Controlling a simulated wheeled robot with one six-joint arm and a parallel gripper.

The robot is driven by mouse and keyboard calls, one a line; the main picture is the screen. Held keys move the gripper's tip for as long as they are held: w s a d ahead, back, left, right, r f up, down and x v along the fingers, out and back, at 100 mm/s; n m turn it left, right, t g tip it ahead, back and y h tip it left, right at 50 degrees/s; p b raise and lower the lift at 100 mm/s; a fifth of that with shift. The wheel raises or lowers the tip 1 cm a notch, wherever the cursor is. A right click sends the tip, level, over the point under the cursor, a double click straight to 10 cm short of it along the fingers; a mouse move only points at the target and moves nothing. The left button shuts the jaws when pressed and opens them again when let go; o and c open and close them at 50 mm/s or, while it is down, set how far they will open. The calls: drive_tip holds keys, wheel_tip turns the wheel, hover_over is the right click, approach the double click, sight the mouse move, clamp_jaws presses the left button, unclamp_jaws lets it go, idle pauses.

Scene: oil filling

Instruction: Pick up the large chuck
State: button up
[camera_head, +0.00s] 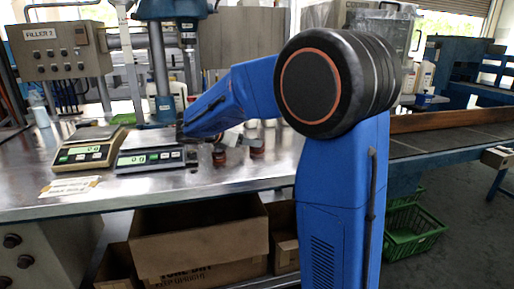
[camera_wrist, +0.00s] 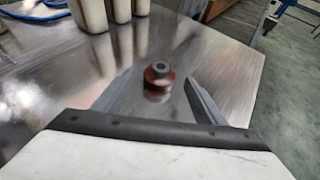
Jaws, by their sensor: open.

TASK DIRECTIONS:
Every line from the one containing "State: button up" through the end of the data above should be copied exactly; nothing else is copied, and pictures are omitted.

IN RESPONSE:
State: button up
[camera_head, +0.00s] 
[camera_wrist, +0.00s] 
Jaws, by their sensor: open.

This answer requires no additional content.